Begin

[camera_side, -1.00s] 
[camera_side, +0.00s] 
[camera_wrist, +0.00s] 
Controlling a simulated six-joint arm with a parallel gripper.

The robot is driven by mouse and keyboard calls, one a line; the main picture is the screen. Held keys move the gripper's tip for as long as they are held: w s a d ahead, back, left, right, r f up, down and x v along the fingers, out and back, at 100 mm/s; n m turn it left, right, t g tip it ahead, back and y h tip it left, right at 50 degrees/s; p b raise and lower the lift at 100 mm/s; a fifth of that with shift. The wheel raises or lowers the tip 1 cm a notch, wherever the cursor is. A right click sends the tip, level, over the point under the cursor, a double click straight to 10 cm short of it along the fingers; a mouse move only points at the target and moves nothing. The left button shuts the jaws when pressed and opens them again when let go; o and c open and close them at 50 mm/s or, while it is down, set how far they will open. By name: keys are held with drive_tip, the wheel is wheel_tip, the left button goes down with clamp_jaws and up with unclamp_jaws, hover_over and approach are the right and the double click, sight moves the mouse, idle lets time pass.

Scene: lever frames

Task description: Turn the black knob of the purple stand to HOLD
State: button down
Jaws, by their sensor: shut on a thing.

End

* EXERCISE *
Repeat the material above exactly.

* FULL ANSWER *
[camera_side, -1.00s] 
[camera_side, +0.00s] 
[camera_wrist, +0.00s] 
Controlling a simulated six-joint arm with a parallel gripper.

The robot is driven by mouse and keyboard calls, one a line; the main picture is the screen. Held keys move the gripper's tip for as long as they are held: w s a d ahead, back, left, right, r f up, down and x v along the fingers, out and back, at 100 mm/s; n m turn it left, right, t g tip it ahead, back and y h tip it left, right at 50 degrees/s; p b raise and lower the lift at 100 mm/s; a fifth of that with shift. The wheel raises or lowers the tip 1 cm a notch, wherever the cursor is. A right click sends the tip, level, over the point under the cursor, a double click straight to 10 cm short of it along the fingers; a mouse move only points at the target and moves nothing. The left button shuts the jaws when pressed and opens them again when let go; o and c open and close them at 50 mm/s or, while it is down, set how far they will open. By name: keys are held with drive_tip, the wheel is wheel_tip, the left button goes down with clamp_jaws and up with unclamp_jaws, hover_over and approach are the right and the double click, sight moves the mouse, idle lets time pass.

Scene: lever frames

Task description: Turn the black knob of the purple stand to HOLD
State: button down
Jaws, by their sensor: shut on a thing.

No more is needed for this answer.